◆ **Provided material**
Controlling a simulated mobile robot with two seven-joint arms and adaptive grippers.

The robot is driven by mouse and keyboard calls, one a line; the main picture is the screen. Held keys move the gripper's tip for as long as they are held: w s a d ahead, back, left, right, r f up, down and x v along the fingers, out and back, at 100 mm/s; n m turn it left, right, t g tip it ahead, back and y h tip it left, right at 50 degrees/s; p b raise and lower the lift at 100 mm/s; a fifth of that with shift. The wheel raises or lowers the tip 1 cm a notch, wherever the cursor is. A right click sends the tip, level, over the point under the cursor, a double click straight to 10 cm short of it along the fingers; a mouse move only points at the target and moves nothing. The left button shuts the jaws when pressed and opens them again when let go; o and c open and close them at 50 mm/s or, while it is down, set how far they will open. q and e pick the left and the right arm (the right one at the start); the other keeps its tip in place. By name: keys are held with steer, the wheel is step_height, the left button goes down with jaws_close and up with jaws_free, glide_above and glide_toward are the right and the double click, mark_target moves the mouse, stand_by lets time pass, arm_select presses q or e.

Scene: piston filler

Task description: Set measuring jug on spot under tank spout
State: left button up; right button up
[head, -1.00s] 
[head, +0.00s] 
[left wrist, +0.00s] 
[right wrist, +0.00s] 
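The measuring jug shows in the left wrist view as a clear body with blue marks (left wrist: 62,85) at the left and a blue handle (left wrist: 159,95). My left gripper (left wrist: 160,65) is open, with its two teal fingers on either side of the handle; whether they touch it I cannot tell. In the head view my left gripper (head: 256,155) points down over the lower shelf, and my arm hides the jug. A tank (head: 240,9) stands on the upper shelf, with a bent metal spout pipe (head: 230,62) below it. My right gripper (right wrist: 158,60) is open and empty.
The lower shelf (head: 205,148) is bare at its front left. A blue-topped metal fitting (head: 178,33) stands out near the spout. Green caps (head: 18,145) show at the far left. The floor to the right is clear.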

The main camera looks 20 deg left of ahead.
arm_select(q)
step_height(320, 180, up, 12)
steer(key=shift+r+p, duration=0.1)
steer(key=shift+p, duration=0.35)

◆ **Task to carry out**
Gather all lines with the string "under" from the data.

◆ **Completed exercise**
The robot is driven by mouse and keyboard calls, one a line; the main picture is the screen. Held keys move the gripper's tip for as long as they are held: w s a d ahead, back, left, right, r f up, down and x v along the fingers, out and back, at 100 mm/s; n m turn it left, right, t g tip it ahead, back and y h tip it left, right at 50 degrees/s; p b raise and lower the lift at 100 mm/s; a fifth of that with shift. The wheel raises or lowers the tip 1 cm a notch, wherever the cursor is. A right click sends the tip, level, over the point under the cursor, a double click straight to 10 cm short of it along the fingers; a mouse move only points at the target and moves nothing. The left button shuts the jaws when pressed and opens them again when let go; o and c open and close them at 50 mm/s or, while it is down, set how far they will open. q and e pick the left and the right arm (the right one at the start); the other keeps its tip in place. By name: keys are held with steer, the wheel is step_height, the left button goes down with jaws_close and up with jaws_free, glide_above and glide_toward are the right and the double click, mark_target moves the mouse, stand_by lets time pass, arm_select presses q or e.
Task description: Set measuring jug on spot under tank spout

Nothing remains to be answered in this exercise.